INFORMATE: Metadata Game Changers and CHORUS Collaborate to Make the Invisible Visible

Ted Habermann, Metadata Game Changers
Jamaica Jones, University of Pittsburgh
Tara Packer, CHORUS
Howard Ratner, CHORUS

The Global Research Infrastructure (GRI) is made up of the repositories and organizations that provide persistent identifiers (PIDs) and metadata about many kinds of research objects (preprints, published papers, datasets, dissertations, proposals, reviews, etc.)  and the connections between these objects and funders, research institutions, researchers, and one another. Together, this infrastructure currently contains millions of objects and is growing rapidly in almost every possible direction. How can this infrastructure increase understanding of the myriad contributions made to global knowledge by funders like the National Science Foundation and other federal agencies? How can we use this infrastructure to increase understanding of connections across the U.S. and global research landscape? How can this infrastructure be used to increase completeness, consistency, and connectivity within agency repositories and search tools? These are the kinds of questions we will explore in a new collaboration between Metadata Game Changers and CHORUS funded by the U.S. National Science Foundation.

CHORUS brings together funders, societies, publishers, and institutions from across the open research ecosystem to share knowledge, develop solutions, advance innovation, and support collective efforts. CHORUS retrieves data from across the GRI and provides open services for users — including search, dashboard and reporting services as well as a public API (CHORUS API). The reports are tabular data in formats accessible to common analysis tools.

The project involves four distinct phases, shown schematically in this Figure.


Phase 1: CHORUS Background

CHORUS provides reports for U.S. Federal Agencies that distill GRI metadata into easily digestible files. The first phase of the project (1 in the Figure) focuses on three reports and three agencies (NSF, USGS, and USAID). The goal is to provide a detailed description of CHORUS data reports and set stage for further analysis.

Key research questions:

  1. What reports are available from CHORUS?
  2. What properties are included in those reports?
  3. What internal connections exist between the reports?
  4. What external connections are/could be used as CHORUS data sources?

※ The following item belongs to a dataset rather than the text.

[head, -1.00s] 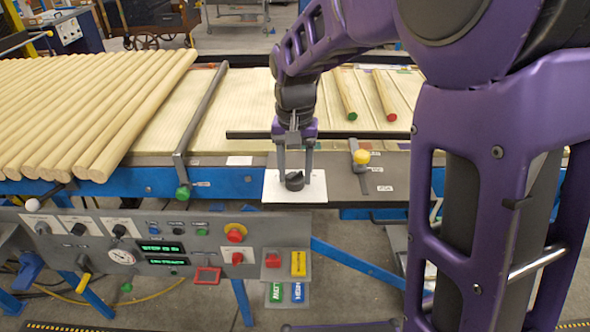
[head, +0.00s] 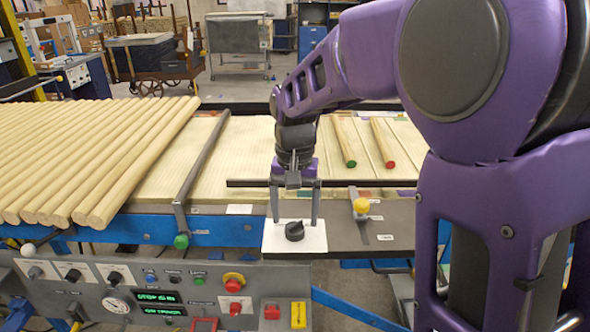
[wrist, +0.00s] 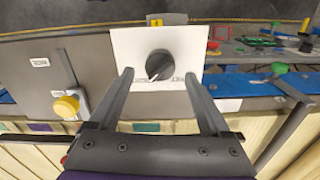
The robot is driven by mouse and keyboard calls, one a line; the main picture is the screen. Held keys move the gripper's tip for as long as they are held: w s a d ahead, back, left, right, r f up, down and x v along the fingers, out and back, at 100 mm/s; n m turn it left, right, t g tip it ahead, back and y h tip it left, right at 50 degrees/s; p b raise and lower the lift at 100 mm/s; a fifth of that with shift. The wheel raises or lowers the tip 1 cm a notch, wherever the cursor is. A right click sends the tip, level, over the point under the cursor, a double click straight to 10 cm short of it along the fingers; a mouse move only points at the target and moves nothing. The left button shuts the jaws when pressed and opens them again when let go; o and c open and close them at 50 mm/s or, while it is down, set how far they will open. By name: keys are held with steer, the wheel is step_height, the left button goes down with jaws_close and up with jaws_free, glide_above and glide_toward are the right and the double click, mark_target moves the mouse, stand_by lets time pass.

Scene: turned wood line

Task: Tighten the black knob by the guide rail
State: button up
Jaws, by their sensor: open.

Phase 2:   Funder, Organization and People Connectivity

Identifiers of many kinds facilitate critical connections between research objects, funders, organizations and people and provide a foundation for tracking research impact. The goal of the second phase is to determine quantitative baselines for Funder, Organization and People identifier coverage in the Global Research Infrastructure as represented by CHORUS data.

Key research questions:

  1. What persistent identifiers are available from CHORUS?
  2. How complete is the identifier coverage (i.e., connectivity)?
  3. How could the connectivity be improved? Is there low-hanging fruit?
  4. How could adding organizational identifiers improve CHORUS connectivity?

Phase 3: Funder and Cross-Agency Collaborations

CHORUS reports include information about multiple funders and, in many cases, datasets associated with specific research outputs. The goal of phase 3 is to use global research infrastructure metadata to discover collaborations between multiple agencies, organizations, and datasets.

Key research questions:

  1. What federal agencies collaborate by funding the same research outputs?
  2. What research organizations collaborate on creating research objects?
  3. What datasets funded by federal agencies are reused?

Phase 4: CHORUS and Agency Repositories

All three of the agencies we are including in this study support repositories of research outputs related to the agencies. The goal of phase 4 is to compare CHORUS and agency repositories to identify overlaps, differences, and opportunities for improvements.

Key research questions:

  1. How does CHORUS content vary across agencies?
  2. How does CHORUS content compare to agency repositories?
  3. What is the temporal relationship between funding and publication of results?


The term informate was introduced during 1988 by Shoshana Zuboff in her book In the Age of the Smart Machine. It is defined as “the process that translates descriptions and measurements of activities, events and objects into information. By doing so, these activities become visible to the organization.”

The overall goal of this project is to understand and characterize CHORUS’ capability to make the vast and growing global research infrastructure visible and to help facilitate use of that powerful information resource for the entire research community.